I’ve been thinking lately about how much can happen when you just keep showing up. Not in any dramatic way, just consistently, month after month.

A year ago I started this website and newsletter without really knowing where it would lead. I knew I needed to create something, needed that sense of agency when a lot feels out of our control these days. So much of the internet has become this corporate, tracked, optimized thing, and I wanted to build a small corner that felt different. Friends started asking what I thought about AI because I’ve been into it for years and now it’s everywhere. I needed to think it through. Maybe writing it all down would help.

So I started. Twice a month, a post. Once a month, a newsletter to people I care about.

Now it’s been a year. Twenty-seven articles. Twelve newsletters. Something like 35,000 words that wouldn’t exist otherwise. Wow. I didn’t set out to write a book’s worth of material. I just kept showing up.

What surprised me most was how the work found its own shape. AI kept pulling me back, not because I planned to be “the AI person,” but because I discovered things worth exploring there. Building Babbleborg with my students, wrestling with the ethics, and watching young people use it in unexpected ways were all worth writing about. The work I was interested in seemed to be about that intersection of technology and education, so that’s what it became.

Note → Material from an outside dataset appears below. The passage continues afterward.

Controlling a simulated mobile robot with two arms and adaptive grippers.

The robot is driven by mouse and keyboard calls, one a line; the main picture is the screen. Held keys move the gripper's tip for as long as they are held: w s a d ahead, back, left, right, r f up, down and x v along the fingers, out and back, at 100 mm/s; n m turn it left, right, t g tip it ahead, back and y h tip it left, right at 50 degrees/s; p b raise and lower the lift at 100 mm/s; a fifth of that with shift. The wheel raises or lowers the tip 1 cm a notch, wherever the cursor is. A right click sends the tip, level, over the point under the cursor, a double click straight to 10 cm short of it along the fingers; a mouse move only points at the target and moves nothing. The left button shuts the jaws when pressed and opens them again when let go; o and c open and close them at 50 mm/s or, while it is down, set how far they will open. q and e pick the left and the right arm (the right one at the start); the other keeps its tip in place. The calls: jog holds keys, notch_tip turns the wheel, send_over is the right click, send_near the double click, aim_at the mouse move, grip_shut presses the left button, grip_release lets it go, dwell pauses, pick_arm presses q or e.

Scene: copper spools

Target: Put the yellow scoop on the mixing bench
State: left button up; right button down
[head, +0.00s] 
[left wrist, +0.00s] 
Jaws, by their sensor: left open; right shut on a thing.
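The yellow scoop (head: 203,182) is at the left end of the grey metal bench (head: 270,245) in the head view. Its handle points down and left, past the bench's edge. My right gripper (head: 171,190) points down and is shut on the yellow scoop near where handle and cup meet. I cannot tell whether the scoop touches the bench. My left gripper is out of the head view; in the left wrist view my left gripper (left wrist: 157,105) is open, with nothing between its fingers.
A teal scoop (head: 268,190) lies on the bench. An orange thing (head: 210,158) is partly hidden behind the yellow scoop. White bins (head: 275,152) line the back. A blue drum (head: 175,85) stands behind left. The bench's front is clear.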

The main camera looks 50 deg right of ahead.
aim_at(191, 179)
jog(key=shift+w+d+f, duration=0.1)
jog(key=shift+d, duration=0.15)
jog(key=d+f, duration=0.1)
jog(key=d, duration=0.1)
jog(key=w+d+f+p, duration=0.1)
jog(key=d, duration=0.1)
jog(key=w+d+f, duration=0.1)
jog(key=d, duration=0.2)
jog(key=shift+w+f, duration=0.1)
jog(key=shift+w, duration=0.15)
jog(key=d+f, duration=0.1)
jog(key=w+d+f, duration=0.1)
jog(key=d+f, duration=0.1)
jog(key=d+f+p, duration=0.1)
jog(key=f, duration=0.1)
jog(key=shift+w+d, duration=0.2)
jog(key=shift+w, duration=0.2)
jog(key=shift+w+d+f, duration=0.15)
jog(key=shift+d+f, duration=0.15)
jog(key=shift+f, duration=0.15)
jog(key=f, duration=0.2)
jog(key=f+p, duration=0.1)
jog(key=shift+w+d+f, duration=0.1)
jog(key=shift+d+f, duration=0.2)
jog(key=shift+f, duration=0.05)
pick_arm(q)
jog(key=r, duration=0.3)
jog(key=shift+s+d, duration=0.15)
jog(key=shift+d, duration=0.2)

Cambodia brought me something completely unexpected. Five pieces documenting a trip that changed me. Not travel writing, really. More like completing a circle that started a decade ago when I helped start the Khmer Magic Music Bus from thousands of miles away. Going there, meeting the people, riding on the Bus. Beginning work on resources that matter to them. Those pieces let me write about things I’d rarely touched. Things like cultural exchange, historical trauma, and what it means to show up for work that isn’t about you.

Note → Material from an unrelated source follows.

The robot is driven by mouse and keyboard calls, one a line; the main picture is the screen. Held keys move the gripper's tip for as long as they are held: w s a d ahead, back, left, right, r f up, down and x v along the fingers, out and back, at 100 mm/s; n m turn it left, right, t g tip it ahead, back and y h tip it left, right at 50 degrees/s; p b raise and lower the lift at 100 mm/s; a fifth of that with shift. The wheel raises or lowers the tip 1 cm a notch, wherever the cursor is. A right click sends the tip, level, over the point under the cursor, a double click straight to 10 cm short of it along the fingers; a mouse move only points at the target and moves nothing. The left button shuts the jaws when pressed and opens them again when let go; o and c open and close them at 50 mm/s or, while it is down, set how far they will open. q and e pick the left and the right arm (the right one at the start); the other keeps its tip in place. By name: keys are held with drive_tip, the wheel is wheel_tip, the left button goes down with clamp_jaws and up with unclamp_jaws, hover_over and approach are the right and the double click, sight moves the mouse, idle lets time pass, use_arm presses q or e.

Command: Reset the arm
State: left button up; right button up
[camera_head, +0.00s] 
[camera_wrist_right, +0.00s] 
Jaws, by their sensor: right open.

The newsletters became their own thing, too. More personal than the articles. The bus stop on my front lawn, my relationship with winter, that perfect moment when the gas tank is full and the laundry is done and the fridge is stocked. Almost fifty recommendations over the year for things I genuinely love. Updates on music-making even when progress stalled. Reaching out each month like writing to a friend.

I’m grateful for what the practice has given me. That sense of agency I was looking for? I found it. Clarity about AI? It’s there in the work. A sustainable creative outlet? Turns out twice a month is exactly sustainable enough. Space on the small web built my way? It’s all there.

There’s this tension I haven’t resolved, though. I deliberately don’t track metrics. No analytics, no user data, and no engagement optimization. It aligns with everything I believe about the promise of the internet. But it means I create mostly without knowing if anyone’s reading. I’ve explored ways to reach more people. Looked at Medium, thought about platforms. For some reason, I’ve been hesitant to put myself out there more. Perhaps that’s a useful thing to consider in more depth next year.

For now, the work serves the people I can point it to. Colleagues asking about AI can get articles on ethics and classroom practice. The links database keeps growing with every newsletter recommendation. Small steps that compound into something useful.

Writing regularly has made me better at it. Ideas come more naturally now. I’m not trying to sound as much like an expert anymore, as well, from looking at some of my earlier posts. Now I’m just someone sharing what they’ve learned while still figuring plenty out.

What might come next? Well, AI will keep evolving. New agentic capabilities are starting to come online, systems that don’t just respond but take action. The change between “AI as thought partner” and “AI as autonomous agent” could make a big impact. I’ll have plenty to say about that.

My Cambodia work continues. I have some exciting new educational resources coming online next year. Tending this online garden continues, too. Twice monthly posts, monthly newsletters, building this little part of the web that’s mine.

Year two starts soon. More small steps, more showing up, more willingness to see where it leads. That’s been enough so far.

The work reminds me of something I wrote in this month’s newsletter about open loops — all those perpetual tasks that never really finish, like groceries, laundry, and gas. Creating content is another one of those loops. There’s always another post, another newsletter, and another idea worth exploring. But there’s also that rare moment when everything lines up, you look back, and see what accumulated from just showing up consistently.

I’m grateful you’re here reading this. Whether you’ve been following along all year or you’re just finding this now. We’re all figuring it out as we go, and I’m so glad you’re a part of it.